RAAM is held annually in the middle of June, sending its bicyclists from Oceanside, Calif., to Atlantic City, N.J. Riders must finish the 3,157 miles in 12 days; the winner typically arrives on Day 8.

And yes, Carpenter knows the idea sounds crazy.

“It’s something I heard about back in the late ’80s – I read about it in a magazine – and it was something that attracted my attention. It was a little out there. Now I’m faced with the reality that I’ve qualified,” he says.

“There’s not a lot of prestige in winning, except in a small group of people. And you don’t have to be an elite cyclist. It’s about the notion of endurance. It’s something very difficult to do, and to achieve it would be very satisfying. Speed has never been my big thing. I’m more of a steady pace. I can chug along and hang in there and keep going. It’s the ultimate personal challenge.”

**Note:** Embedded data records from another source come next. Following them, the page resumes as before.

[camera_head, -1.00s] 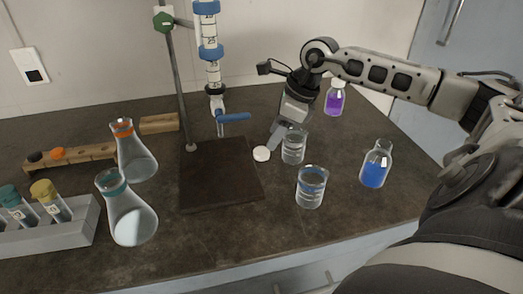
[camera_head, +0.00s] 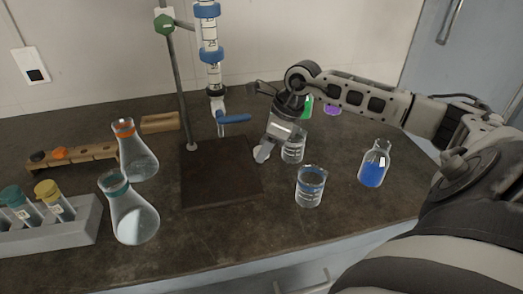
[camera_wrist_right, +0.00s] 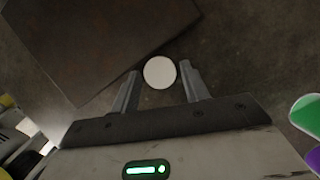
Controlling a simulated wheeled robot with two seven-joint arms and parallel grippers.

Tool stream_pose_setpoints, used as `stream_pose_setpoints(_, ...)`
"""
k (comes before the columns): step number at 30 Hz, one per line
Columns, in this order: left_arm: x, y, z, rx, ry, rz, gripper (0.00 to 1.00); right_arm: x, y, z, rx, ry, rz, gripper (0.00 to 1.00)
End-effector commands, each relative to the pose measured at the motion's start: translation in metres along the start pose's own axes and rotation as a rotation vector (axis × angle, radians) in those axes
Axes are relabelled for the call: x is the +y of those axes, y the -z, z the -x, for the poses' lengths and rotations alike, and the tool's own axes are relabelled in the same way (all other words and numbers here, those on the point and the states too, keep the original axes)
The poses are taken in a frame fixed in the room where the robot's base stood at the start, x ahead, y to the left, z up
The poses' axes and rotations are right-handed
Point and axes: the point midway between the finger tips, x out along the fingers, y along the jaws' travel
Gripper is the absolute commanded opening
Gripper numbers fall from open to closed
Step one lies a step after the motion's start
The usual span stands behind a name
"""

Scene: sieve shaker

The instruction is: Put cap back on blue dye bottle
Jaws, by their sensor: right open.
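The blue dye bottle (camera_head: 373,172) stands upright and uncapped on the right of the bench in the head view. The round white cap (camera_wrist_right: 160,72) lies on the bench, between the fingertips of my right gripper (camera_wrist_right: 160,84) in the right wrist view. The fingers are apart, with a gap on each side of the cap, and do not hold it. In the head view my right gripper (camera_head: 264,150) reaches down beside the dark stand base and largely hides the cap. My left gripper is not in view.
Two beakers (camera_head: 310,187) (camera_head: 293,152) stand right of the gripper. The burette stand's base plate (camera_head: 220,185) is to its left. Green (camera_head: 308,106) and purple (camera_head: 332,109) bottles stand behind my arm. Flasks (camera_head: 133,215) and a tube rack (camera_head: 60,232) are at left.

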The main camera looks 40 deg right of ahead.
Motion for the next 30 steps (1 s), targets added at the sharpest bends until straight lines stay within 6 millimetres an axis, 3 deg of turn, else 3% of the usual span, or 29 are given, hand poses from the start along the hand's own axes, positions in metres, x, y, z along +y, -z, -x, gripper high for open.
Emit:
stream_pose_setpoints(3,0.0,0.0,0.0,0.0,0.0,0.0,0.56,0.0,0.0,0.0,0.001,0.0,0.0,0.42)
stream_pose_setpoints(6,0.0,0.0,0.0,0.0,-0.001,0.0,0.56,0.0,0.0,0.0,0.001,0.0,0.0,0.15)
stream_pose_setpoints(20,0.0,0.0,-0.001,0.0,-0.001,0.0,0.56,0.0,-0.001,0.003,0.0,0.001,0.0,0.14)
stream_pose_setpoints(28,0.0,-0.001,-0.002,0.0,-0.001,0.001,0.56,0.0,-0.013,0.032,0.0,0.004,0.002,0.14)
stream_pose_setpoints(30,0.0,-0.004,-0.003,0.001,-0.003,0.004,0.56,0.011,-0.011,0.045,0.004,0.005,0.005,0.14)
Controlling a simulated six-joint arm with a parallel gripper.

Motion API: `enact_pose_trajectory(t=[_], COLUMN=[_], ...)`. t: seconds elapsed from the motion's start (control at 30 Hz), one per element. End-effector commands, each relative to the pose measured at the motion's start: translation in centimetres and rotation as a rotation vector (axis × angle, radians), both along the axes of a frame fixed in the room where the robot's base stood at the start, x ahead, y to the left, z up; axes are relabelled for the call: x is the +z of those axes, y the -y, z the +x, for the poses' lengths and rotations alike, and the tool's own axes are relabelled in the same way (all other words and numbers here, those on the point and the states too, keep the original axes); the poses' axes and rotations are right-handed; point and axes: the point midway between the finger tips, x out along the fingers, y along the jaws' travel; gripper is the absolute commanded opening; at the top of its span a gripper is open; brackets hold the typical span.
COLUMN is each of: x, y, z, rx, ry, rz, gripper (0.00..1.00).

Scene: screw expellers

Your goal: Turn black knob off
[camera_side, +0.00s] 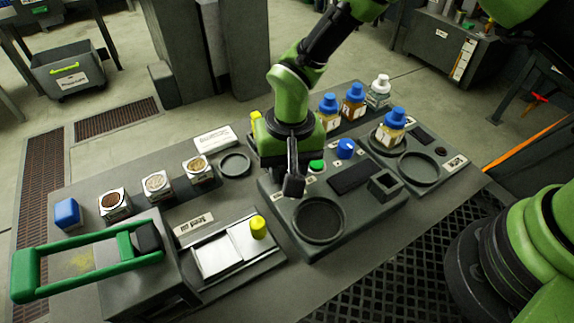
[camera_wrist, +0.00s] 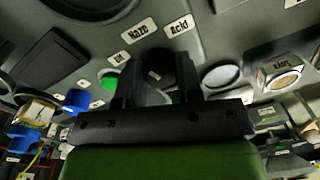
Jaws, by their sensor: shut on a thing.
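In the side view my gripper (camera_side: 293,182) points down at the back left of the grey control unit, left of the green button (camera_side: 317,166). In the wrist view my gripper (camera_wrist: 158,82) has its two dark fingers on either side of the black knob (camera_wrist: 157,62), and it is shut on it. The knob is mostly hidden by the fingers, and I cannot make out its pointer or its angle. In the side view the knob is hidden behind the gripper. Labels reading "Haze" (camera_wrist: 138,32) and "Acid" (camera_wrist: 179,27) lie beside the knob.
A blue knob (camera_side: 346,148) and a dark display (camera_side: 351,177) are right of the gripper. A round dark recess (camera_side: 318,220) lies in front. Blue-capped bottles (camera_side: 353,103) stand behind. A yellow knob (camera_side: 258,227) and green lever (camera_side: 90,257) are at left.

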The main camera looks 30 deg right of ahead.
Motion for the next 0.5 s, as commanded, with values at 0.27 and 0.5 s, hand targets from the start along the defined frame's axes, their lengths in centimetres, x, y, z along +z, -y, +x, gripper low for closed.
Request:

Money is part of the challenge. Carpenter figures he’ll need $20,000, about $3,000 of that for the entry fee. He also needs spare bike parts, food, water and support for a crew of five or six.

Another question is time.

“There’s probably not enough to prepare me for the next RAAM, but it’s something I still haven’t discounted,” he says. “I’ll chat with my friends over the next few months. One already sent me an e-mail that said what I can’t do is, five or six years from now, say that I wish I had.”

Yet one week after his victory in Texas, Carpenter found additional motivation closer to home.

Inspiration in Illinois

Dan McGehee, an optometrist and bicyclist from Arizona, was looking to regain his UMCA record time for a 100-mile course. McGehee had lost his record time to a Slovenian who posted 4 hours and 1 minute.

The Aurora native found a sanctioned course in Kaneland and, when searching for nearby members of the Ultra Marathon Cycling Association who could serve as officials to oversee his bid, found Carpenter.

“He called me and asked if would be interested in helping out. I jumped at the chance,” Carpenter says. “I think it’s important to give back to the sport. This was an opportunity to give back to the organization and also help someone else out.”

McGehee attempted to set a new record in July but missed by two minutes. He returned Saturday, Oct. 6.

Just after sunrise, McGehee took off. His first lap around the 18.4-mile course flew by in only 41 minutes and 53 seconds.

“We had quite a crowd. He had a full crew there, sweeping gravel from the road,” Carpenter says. “We had two police cars working the course.”

After 3 hours and 56 minutes, he crossed the finish line at Scott and Swan roads. The 45-year-old McGehee had shaved five minutes off the record – the UMCA has yet to ratify the record – and seven minutes off his own personal best.

Carpenter, meanwhile, savored his new friend’s success. “Rewarding doesn’t come close. As a competitor myself, I know what it takes to perform,” he says.

“Here we had a guy who was riding over 25 mph for four hours straight. It was awe-inspiring, working as hard as he does, training as hard as he does with a full-time job and a family with young kids,” he adds. “He told me, ‘It was a real boost to hear from you that you had won the Tejas.’ That mutual support is inspiring: the willingness of everyone to work together and to help each other.”